Add on the weight of a dinghy (the car towed behind the motorhome) and your Class C motorhome will have a much higher chance of tire blowouts.
Another con to driving a Class C motorhome is the cab overhang.
Not only does this leave you feeling a little claustrophobic as you drive but the cab overhang can limit your visibility as well.
It may take some time to adjust to the cab overhang being in your vision as you are driving.
The Class A motorhome is designed in every way to be the most luxurious and comfortable motorhome for you to drive.
This includes the type of suspension that the motorhome is equipped with.
Unlike other classes of motorhomes, where a bumpy ride leaves you feeling extremely exhausted, the suspension in a Class A is designed to offer a much smoother ride.
As you may have noticed, Class A motorhomes have a much larger windshield than any of the other motorhome classes.
Without the front hood, or cab overhang, a Class A motorhome has the best visibility out of all the motorhome classes.
This increased visibility evens out with the larger size to make driving your Class A motorhome a little bit easier!
As mentioned before, Class A motorhomes are not required to have many of the same safety features as the other types of motorhomes or vehicles.
In a Class A motorhome, the front passenger seat and driver’s seat have an over the shoulder and lap belt system. However, outside the cab any seatbelts are solely lap belts, putting passengers at greater risk of whiplash in the event of an accident.
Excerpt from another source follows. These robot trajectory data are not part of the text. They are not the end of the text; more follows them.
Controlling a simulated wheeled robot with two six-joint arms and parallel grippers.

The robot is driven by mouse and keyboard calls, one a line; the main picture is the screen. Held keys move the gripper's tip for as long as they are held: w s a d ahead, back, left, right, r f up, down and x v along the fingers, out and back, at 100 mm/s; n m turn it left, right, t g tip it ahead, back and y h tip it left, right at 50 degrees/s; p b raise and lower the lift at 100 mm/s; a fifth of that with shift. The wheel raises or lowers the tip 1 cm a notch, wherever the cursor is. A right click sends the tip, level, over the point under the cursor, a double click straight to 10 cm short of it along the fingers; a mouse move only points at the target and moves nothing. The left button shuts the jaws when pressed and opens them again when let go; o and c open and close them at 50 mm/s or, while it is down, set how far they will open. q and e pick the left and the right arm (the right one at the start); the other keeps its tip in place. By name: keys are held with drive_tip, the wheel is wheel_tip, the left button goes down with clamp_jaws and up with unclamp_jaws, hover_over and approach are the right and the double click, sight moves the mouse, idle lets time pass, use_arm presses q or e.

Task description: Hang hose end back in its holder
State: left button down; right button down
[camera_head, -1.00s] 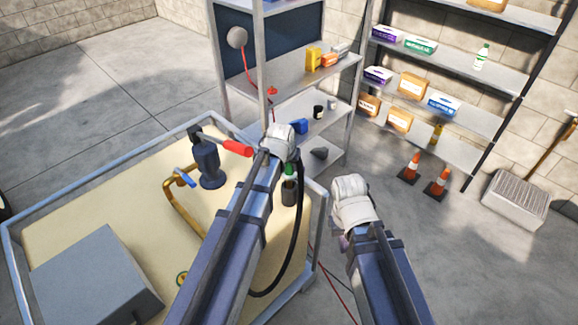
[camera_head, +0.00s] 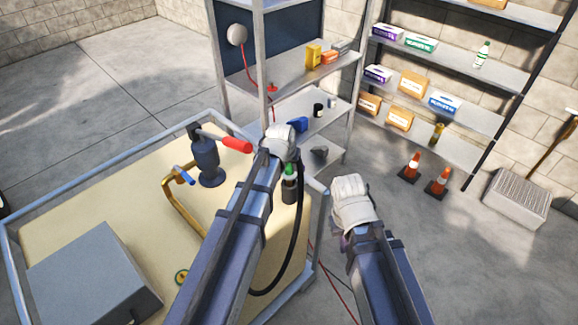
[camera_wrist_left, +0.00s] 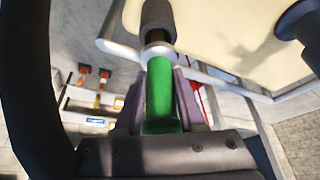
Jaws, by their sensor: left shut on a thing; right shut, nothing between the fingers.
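My left gripper (camera_wrist_left: 160,105) is shut on the green grip of the hose end (camera_wrist_left: 159,92). The green part also shows below my left wrist in the head view (camera_head: 290,170). A dark grey cylinder (camera_head: 289,190) lies directly beyond it, near the cart's right rail. In the left wrist view, a brass section and a metal ring (camera_wrist_left: 157,48) lie between the green grip and this cylinder (camera_wrist_left: 158,15). I cannot tell how far the end is seated in a holder. The black hose (camera_head: 298,235) loops down beside my left arm. My right gripper (camera_head: 352,200) is shut and empty, right of the cart.
The cream-topped cart (camera_head: 95,215) carries a dark hand pump (camera_head: 207,162) with a red handle, a bent brass pipe (camera_head: 178,205) and a grey box (camera_head: 90,275). A metal shelf unit (camera_head: 345,100) stands beyond. Traffic cones (camera_head: 411,167) stand on the floor at right.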

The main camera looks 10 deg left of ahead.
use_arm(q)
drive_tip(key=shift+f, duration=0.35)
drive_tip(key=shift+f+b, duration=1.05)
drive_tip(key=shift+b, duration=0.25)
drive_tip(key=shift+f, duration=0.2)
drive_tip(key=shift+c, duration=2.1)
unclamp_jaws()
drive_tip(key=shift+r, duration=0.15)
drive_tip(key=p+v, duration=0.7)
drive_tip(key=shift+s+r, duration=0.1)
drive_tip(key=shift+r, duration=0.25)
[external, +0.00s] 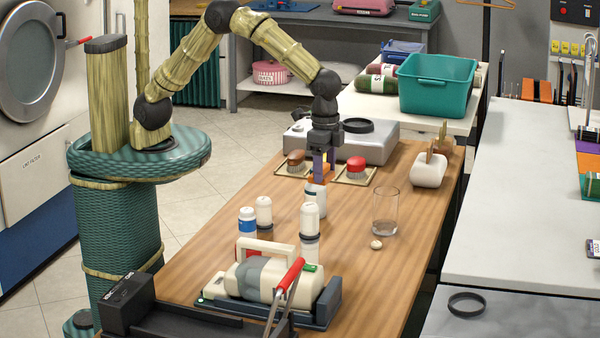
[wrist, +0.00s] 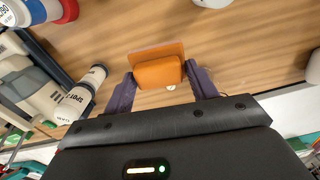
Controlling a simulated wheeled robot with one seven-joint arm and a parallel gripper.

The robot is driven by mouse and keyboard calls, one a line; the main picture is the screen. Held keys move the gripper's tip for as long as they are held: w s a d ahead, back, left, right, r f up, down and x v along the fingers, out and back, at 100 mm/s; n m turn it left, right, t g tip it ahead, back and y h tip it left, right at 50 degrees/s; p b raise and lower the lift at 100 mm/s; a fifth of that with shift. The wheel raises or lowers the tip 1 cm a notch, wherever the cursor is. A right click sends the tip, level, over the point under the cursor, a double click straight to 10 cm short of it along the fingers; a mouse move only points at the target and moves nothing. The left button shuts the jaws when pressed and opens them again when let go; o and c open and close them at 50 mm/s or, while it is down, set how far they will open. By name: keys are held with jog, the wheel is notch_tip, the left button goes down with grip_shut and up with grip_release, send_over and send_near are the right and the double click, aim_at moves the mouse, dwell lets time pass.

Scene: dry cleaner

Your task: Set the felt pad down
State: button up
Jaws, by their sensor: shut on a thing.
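The felt pad appears to be the orange block (wrist: 158,73) between my two purple fingers in the wrist view, with a thinner orange flap along its far side. My gripper (wrist: 161,84) is shut on it. In the external view my gripper (external: 322,168) points down over the wooden table (external: 410,235), and a little of the orange pad (external: 320,181) shows at the fingertips. A white cup-like item (external: 316,197) stands in front of the pad in that view and partly hides it. I cannot tell whether the pad touches the table.
Two small trays, with a brown-topped brush (external: 295,160) and a red-topped brush (external: 355,166), flank my gripper. Several bottles (external: 264,214) and a cream machine (external: 265,280) stand nearer the camera. A clear glass (external: 385,212) is to the right. A grey box (external: 375,138) stands behind.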

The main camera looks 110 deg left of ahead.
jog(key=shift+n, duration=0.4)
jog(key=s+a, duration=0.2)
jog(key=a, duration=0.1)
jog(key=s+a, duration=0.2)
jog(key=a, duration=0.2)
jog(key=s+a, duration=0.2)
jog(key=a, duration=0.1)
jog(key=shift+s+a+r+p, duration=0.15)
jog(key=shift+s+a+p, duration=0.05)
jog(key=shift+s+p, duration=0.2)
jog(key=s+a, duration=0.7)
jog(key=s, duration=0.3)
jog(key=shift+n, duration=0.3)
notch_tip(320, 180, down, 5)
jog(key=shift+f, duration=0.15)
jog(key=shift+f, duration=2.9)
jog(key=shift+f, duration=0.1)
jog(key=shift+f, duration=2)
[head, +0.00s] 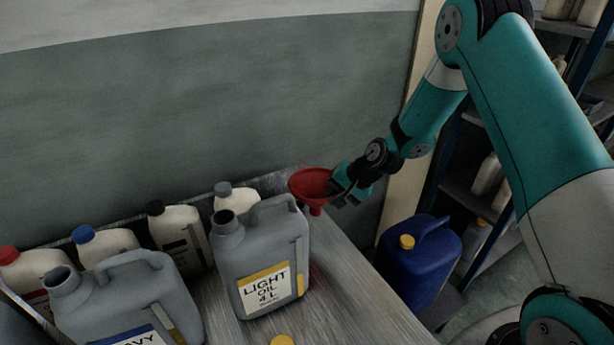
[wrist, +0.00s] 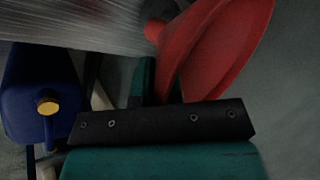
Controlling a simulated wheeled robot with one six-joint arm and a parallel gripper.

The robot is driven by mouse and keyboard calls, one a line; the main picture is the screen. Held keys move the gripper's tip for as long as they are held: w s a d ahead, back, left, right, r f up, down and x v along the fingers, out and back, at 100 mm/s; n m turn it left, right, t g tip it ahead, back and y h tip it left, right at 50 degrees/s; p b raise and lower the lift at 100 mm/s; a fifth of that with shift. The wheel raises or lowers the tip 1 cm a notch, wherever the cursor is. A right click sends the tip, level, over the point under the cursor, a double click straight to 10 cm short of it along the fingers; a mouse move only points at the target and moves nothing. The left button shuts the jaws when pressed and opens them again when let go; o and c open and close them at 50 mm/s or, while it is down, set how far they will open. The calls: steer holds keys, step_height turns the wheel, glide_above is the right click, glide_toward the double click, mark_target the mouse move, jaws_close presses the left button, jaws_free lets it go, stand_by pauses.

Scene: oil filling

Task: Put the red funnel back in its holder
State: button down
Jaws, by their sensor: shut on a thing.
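The red funnel (head: 311,186) is held in the air by my gripper (head: 345,188), above the far right part of the workbench, just right of and behind the grey Light Oil can. Its wide mouth faces up and its spout points down. In the wrist view the red funnel (wrist: 215,45) fills the upper right, with my gripper (wrist: 155,85) shut on its side. The fingertips are partly hidden behind the dark gripper plate. I cannot make out the funnel's holder in either view.
The grey Light Oil can (head: 262,255) stands uncapped on the bench (head: 345,295), with a grey Heavy can (head: 130,295) to its left. Several white bottles (head: 180,235) line the back. A blue jerrycan (head: 420,258) stands beyond the bench's right edge. A yellow cap (head: 282,341) lies in front.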

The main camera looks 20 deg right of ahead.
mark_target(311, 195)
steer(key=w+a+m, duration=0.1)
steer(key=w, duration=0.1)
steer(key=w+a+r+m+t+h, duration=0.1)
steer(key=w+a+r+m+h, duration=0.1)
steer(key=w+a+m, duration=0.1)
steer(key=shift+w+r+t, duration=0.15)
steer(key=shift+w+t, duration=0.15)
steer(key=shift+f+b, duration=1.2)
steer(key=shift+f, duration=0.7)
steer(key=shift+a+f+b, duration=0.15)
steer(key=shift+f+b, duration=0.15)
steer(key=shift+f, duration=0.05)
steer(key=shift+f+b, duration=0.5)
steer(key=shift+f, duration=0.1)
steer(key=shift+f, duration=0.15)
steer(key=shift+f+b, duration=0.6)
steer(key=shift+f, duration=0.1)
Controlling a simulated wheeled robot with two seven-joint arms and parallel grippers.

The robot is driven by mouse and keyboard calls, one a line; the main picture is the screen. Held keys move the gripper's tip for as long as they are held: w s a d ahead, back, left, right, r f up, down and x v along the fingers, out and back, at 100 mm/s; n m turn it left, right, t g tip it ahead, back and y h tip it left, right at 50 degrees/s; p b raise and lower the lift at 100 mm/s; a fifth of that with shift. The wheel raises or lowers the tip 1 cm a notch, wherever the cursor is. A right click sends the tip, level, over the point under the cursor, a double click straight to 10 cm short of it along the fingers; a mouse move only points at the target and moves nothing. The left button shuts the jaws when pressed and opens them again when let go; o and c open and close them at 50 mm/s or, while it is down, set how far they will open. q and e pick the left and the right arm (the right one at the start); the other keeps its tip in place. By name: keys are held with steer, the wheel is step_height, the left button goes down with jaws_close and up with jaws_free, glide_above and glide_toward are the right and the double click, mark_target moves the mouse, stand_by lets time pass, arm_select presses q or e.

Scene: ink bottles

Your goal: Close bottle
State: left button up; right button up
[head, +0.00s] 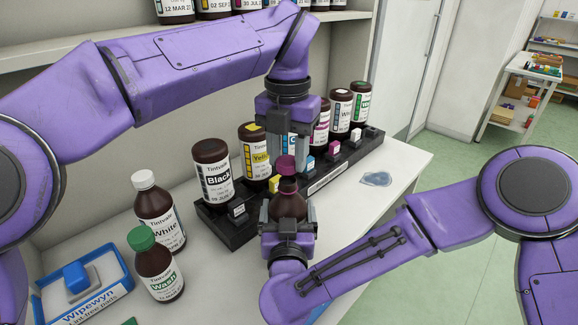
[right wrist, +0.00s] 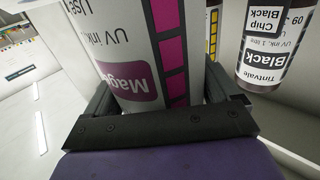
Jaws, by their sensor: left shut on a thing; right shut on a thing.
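A brown bottle (head: 288,206) is held in front of the ink rack. Its white label with a magenta patch reading "Mage" (right wrist: 128,80) fills the right wrist view upside down. My right gripper (head: 288,218) is shut around the bottle's body. A magenta cap (head: 285,165) is right above the bottle's neck. My left gripper (head: 288,152) comes down from above and is shut on the cap. The cap and neck line up closely in the head view; I cannot tell whether they touch.
A black rack (head: 225,230) of ink bottles runs along the white counter, with a black bottle (head: 213,172) nearest. A white-capped bottle (head: 158,215) and a green-capped Wash bottle (head: 157,268) stand at left, near a blue wipes box (head: 88,290). A clear puddle-like patch (head: 376,179) lies at right.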

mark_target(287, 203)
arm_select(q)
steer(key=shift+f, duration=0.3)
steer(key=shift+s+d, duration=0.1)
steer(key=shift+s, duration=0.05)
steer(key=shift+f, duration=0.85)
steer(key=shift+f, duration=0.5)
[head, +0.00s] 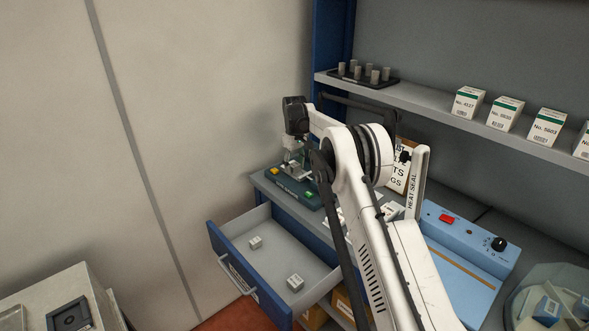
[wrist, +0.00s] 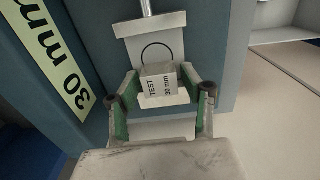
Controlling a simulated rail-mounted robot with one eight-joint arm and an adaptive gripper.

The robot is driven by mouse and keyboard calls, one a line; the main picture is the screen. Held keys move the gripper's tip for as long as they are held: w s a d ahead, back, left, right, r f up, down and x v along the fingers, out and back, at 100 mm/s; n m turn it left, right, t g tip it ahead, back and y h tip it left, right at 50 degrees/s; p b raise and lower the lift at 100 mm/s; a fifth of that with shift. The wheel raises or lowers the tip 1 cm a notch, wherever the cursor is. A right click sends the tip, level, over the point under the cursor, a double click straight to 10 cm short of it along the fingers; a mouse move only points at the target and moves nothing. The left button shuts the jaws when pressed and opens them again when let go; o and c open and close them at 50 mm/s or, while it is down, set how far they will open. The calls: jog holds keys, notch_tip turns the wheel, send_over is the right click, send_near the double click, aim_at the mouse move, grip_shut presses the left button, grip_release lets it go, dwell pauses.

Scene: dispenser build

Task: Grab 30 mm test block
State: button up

While it may seem like it would be important for a Class A motorhome to be built to withstand the same amount of force as any other motor vehicle, the structure of a Class A motorhome is much weaker than other vehicles.
The front two seats do not have as much protection in a Class A motorhome as they would in any other class of motorhome.
Perhaps the most important con that accompanies the purchase of a Class A motorhome is the higher price tag with fewer safety features!
If you are going to spend $100,000 or more you would hope to be getting not only the nicest vehicle on the road but the safest vehicle as well!